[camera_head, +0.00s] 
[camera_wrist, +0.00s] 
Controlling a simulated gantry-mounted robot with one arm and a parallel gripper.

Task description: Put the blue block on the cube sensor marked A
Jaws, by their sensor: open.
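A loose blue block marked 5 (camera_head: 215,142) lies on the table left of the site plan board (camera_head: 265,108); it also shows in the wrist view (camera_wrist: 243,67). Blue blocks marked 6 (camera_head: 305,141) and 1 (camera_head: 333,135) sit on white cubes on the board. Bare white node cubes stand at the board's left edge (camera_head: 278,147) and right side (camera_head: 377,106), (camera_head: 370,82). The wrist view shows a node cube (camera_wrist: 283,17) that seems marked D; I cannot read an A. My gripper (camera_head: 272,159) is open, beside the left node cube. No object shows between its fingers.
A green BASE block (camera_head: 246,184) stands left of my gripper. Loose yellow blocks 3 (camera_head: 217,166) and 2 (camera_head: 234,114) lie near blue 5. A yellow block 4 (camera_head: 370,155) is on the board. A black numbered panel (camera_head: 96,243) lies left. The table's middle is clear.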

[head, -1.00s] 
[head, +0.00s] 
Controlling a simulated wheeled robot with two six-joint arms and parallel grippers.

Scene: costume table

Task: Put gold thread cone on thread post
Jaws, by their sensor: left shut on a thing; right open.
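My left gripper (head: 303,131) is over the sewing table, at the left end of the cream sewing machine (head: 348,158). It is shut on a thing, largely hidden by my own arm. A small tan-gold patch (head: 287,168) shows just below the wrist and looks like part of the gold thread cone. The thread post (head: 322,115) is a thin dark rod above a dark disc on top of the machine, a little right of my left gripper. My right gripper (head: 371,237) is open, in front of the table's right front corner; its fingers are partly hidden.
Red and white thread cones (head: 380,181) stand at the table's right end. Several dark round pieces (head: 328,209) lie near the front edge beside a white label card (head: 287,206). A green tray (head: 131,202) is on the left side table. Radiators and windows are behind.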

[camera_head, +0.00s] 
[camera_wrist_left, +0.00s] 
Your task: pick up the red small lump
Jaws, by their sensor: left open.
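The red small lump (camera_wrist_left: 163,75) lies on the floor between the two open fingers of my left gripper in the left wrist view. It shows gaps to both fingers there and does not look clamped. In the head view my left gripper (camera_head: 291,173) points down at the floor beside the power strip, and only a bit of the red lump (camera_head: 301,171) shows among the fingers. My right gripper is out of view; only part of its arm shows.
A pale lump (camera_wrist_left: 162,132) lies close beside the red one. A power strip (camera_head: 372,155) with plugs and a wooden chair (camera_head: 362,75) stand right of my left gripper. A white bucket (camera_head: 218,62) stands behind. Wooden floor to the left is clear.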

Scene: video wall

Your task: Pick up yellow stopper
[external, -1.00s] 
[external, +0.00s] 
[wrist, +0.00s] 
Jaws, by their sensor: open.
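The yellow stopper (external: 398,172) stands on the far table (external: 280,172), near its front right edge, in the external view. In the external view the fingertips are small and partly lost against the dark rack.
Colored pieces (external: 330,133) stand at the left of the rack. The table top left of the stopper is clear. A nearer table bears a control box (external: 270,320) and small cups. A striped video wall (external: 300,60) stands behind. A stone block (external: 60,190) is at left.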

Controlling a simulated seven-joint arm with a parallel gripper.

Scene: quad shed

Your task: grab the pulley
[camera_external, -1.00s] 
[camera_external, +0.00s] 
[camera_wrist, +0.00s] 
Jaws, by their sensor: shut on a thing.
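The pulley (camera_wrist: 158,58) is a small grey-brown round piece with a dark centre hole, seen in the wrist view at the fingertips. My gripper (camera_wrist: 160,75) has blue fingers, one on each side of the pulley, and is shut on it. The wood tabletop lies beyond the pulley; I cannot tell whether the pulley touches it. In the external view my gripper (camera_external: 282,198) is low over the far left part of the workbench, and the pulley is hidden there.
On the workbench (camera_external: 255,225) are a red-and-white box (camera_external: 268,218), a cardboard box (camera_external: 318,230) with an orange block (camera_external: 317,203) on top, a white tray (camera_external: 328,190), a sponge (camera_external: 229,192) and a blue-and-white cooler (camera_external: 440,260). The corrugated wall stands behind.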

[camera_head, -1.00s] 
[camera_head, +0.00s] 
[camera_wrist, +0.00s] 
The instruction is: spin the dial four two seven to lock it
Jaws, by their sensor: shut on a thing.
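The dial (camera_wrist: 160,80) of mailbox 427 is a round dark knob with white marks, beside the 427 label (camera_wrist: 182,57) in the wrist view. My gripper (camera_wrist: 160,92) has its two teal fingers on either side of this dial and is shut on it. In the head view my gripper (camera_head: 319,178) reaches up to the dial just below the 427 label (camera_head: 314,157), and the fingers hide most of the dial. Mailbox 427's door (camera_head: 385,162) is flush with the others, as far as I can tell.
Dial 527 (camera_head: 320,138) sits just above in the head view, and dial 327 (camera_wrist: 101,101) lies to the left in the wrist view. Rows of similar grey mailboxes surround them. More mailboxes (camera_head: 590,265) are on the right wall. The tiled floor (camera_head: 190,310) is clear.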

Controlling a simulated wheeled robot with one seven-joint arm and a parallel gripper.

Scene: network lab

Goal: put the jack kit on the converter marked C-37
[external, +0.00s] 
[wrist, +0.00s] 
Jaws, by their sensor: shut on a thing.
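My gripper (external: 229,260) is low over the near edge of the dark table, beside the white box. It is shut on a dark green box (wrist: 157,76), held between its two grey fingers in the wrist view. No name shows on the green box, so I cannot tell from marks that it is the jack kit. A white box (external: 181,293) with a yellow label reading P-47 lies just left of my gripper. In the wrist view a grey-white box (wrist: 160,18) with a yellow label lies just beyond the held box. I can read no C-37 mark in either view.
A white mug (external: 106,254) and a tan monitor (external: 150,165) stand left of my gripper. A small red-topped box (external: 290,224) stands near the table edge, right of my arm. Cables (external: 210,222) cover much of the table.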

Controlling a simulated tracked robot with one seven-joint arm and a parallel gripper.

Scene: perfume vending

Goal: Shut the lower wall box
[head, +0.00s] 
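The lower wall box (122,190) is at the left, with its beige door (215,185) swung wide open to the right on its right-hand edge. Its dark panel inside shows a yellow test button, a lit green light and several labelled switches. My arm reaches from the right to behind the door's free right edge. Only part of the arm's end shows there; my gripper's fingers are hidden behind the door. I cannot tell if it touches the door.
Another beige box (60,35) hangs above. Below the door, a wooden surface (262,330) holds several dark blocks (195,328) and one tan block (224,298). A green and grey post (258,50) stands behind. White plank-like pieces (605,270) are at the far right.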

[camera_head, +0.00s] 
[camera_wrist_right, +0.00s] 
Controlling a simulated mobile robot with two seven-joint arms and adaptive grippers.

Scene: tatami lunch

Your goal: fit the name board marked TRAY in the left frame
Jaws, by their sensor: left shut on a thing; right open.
++++
GOAL:
Take each line of the material that contains the word "robot" and list it.

SOLUTION FOR THIS TASK:
Controlling a simulated gantry-mounted robot with one arm and a parallel gripper.
Controlling a simulated wheeled robot with two six-joint arms and parallel grippers.
Controlling a simulated wheeled robot with one seven-joint arm and a parallel gripper.
Controlling a simulated tracked robot with one seven-joint arm and a parallel gripper.
Controlling a simulated mobile robot with two seven-joint arms and adaptive grippers.

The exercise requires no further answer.